Ketagalan
descendants’ rite honors ancestors
UNUSUAL LOCATION: The ritual was conducted in
front of a tomb on Fanzai Hill, which is now part of the Fourth Nuclear Power
Plant compound in New Taipei City
By Loa Iok-sin / Staff reporter
Lin Sheng-yi, director of the
Center for Ketagalan Culture and History, blows into a conch shell to summon
ancestral spirits at a ceremony inside the Fourth Nuclear Power Plant compound
in New Taipei City yesterday.
Photo: CNA
Descendants of the Ketagalan Aborigines
performed a ritual paying homage to their ancestral spirits yesterday at the
Fourth Nuclear Power Plant, asking the ancestral spirits for help in their
struggle for official recognition and to drive away the devils — including the
nuclear power plant.
The ceremony was conducted in front of a tomb believed to be the burial site of
a Ketagalan tribal member that now lies within the plant compound in Gongliao
District (貢寮), New Taipei City (新北市).
Covering the ground and a small stone table with large shell ginger leaves in
front of a tomb on Fanzai Hill (番仔山, “Savages’ Hill”), some Ketagalan
descendants quickly placed offerings on the leaves, while others helped to clear
weeds and cut down small trees around the tomb.

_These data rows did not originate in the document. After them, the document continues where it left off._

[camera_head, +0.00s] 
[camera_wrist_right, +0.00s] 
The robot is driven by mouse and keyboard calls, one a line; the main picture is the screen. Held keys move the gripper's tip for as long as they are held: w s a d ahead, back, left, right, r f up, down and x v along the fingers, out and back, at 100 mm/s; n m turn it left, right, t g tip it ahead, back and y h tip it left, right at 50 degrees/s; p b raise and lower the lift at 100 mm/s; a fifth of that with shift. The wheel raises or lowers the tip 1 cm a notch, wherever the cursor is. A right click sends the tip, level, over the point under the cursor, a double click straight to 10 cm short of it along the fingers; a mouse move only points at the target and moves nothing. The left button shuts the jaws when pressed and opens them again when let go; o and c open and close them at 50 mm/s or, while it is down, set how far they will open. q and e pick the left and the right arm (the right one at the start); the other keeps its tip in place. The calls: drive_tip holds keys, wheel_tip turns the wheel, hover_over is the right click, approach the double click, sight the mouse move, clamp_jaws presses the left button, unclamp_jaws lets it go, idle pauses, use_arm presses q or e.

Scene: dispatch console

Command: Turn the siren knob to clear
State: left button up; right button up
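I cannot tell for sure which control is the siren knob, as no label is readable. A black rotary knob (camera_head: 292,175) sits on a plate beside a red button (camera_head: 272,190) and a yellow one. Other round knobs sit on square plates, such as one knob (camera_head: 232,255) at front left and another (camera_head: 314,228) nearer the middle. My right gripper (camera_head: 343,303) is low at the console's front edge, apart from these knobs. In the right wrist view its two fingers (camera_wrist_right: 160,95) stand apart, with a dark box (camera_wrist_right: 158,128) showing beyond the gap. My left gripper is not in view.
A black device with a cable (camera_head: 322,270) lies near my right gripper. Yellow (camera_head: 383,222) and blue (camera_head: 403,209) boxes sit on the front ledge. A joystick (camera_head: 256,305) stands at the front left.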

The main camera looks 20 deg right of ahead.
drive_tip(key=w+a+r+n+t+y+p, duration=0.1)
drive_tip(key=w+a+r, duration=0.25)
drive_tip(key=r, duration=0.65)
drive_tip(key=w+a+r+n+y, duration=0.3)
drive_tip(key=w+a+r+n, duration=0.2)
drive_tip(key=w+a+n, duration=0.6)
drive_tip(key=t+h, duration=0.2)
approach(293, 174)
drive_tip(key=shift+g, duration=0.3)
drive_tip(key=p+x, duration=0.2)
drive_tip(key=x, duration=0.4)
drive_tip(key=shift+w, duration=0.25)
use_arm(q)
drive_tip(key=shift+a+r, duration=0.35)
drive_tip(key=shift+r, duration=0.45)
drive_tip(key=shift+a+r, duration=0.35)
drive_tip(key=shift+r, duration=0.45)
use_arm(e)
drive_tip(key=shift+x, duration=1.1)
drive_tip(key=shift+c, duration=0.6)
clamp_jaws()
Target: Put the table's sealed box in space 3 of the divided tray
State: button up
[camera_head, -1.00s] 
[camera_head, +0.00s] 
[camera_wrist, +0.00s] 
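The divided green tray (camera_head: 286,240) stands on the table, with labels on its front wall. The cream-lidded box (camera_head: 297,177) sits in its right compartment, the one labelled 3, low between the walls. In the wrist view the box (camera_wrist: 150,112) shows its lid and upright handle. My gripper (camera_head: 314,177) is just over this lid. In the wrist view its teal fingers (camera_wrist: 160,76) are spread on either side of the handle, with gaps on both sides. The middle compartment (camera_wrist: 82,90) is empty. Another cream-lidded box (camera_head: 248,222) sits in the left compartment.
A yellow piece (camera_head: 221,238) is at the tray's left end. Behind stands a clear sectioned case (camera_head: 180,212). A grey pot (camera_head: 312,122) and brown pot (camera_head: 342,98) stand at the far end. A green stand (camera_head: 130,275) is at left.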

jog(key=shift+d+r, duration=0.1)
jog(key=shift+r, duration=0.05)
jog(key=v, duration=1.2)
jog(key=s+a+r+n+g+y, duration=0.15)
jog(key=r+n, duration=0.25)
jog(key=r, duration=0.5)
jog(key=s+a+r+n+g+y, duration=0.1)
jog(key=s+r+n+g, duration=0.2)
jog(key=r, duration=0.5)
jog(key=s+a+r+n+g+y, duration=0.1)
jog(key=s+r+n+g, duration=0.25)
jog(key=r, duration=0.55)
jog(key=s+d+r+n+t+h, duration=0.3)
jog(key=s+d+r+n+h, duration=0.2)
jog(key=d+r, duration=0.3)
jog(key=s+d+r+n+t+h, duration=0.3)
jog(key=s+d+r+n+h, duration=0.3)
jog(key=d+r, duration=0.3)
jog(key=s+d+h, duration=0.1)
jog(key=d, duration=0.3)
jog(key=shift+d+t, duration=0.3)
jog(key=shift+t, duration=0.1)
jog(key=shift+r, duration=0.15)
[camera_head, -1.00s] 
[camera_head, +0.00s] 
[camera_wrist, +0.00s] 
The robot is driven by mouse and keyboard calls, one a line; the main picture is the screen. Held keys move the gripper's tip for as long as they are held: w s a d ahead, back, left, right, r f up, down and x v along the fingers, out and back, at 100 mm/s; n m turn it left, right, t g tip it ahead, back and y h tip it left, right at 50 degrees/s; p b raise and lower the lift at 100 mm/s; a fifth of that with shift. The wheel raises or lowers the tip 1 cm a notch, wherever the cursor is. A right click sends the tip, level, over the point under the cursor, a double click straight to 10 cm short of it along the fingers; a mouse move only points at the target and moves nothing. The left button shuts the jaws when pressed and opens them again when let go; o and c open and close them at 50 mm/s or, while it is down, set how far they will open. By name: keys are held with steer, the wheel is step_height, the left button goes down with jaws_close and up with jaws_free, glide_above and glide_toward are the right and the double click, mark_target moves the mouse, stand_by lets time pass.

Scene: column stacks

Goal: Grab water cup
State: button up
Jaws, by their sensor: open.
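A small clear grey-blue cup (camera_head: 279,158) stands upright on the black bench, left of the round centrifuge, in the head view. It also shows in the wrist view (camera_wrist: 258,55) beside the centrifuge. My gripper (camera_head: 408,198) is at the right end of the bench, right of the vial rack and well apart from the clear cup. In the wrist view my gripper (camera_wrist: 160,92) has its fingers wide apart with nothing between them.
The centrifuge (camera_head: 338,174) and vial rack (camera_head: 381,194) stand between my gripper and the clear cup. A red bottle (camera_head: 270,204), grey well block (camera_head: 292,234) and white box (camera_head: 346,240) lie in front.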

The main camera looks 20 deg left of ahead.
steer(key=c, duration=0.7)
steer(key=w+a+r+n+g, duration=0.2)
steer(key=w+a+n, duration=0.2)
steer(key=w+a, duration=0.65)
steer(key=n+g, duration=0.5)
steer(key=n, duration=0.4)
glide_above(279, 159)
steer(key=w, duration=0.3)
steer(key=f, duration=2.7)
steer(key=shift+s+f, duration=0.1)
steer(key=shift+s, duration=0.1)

Lin Sheng-yi (林勝義), director of the Center for Ketagalan Culture and History and
a Gongliao native whose mother is a Ketagalan Aborigine and whose father is Han
Chinese, began the ceremony by spreading rice wine with a branch around the tomb
to cleanse the area, then blowing a conch horn to summon ancestral spirits.
Lin recited an oration for ancestral spirits and burned papers with the oration
written on it afterwards. He ended the ritual by spreading sesame seeds around
the tomb.
“Offerings include betel nuts, seashells and mountain olives,” Lin said.
“Seashells were used as a medium of exchange when ancient Ketagalans traded with
other tribes, so they are offered to express our appreciation for our ancestors’
creation of our civilization, while mountain olives were an important food for
us, and they are offered to thank our ancestors for bringing us food,” he said.
Lin said the Ketagalans believe that one sesame seed could turn into 3,000
warriors, so he spread sesame seeds in the hope that warriors would help to
protect the tomb.
“In the oration, I expressed my gratitude for our ancestors, and asked for a
hand from our ancestral spirits in our struggle for official recognition and to
drive away all evil spirits that are in our territories,” Lin said after the
ceremony. “Evil spirits refer to everything that would damage the ecosystem and
culture within the Ketagalan territories.”
When asked if that includes the nuclear power plant, Lin nodded yes.
“The construction of the nuclear power plant has damaged many Ketagalan relics,”
he said.
Pan Jee-yang (潘紀揚), chairman of the Taiwan Association for Rights Advancements
for Pingpu Plains Aborigines, said that most of what is now Taipei and New Tapei
City was the traditional territory of the Ketagalan tribe before the arrival of
Han immigrants hundreds of years ago.
“The Fourth Nuclear Power Plant now stands on what used to be a Ketagalan
village. That is why the hill got the name Fanzai Hill, since Han people used to
call Aborigines ‘fan’ (番, savage),” he said. “It is very important to remember
our history, especially at a time now when the government refuses to grant
official recognition to Pingpu Aborigines.”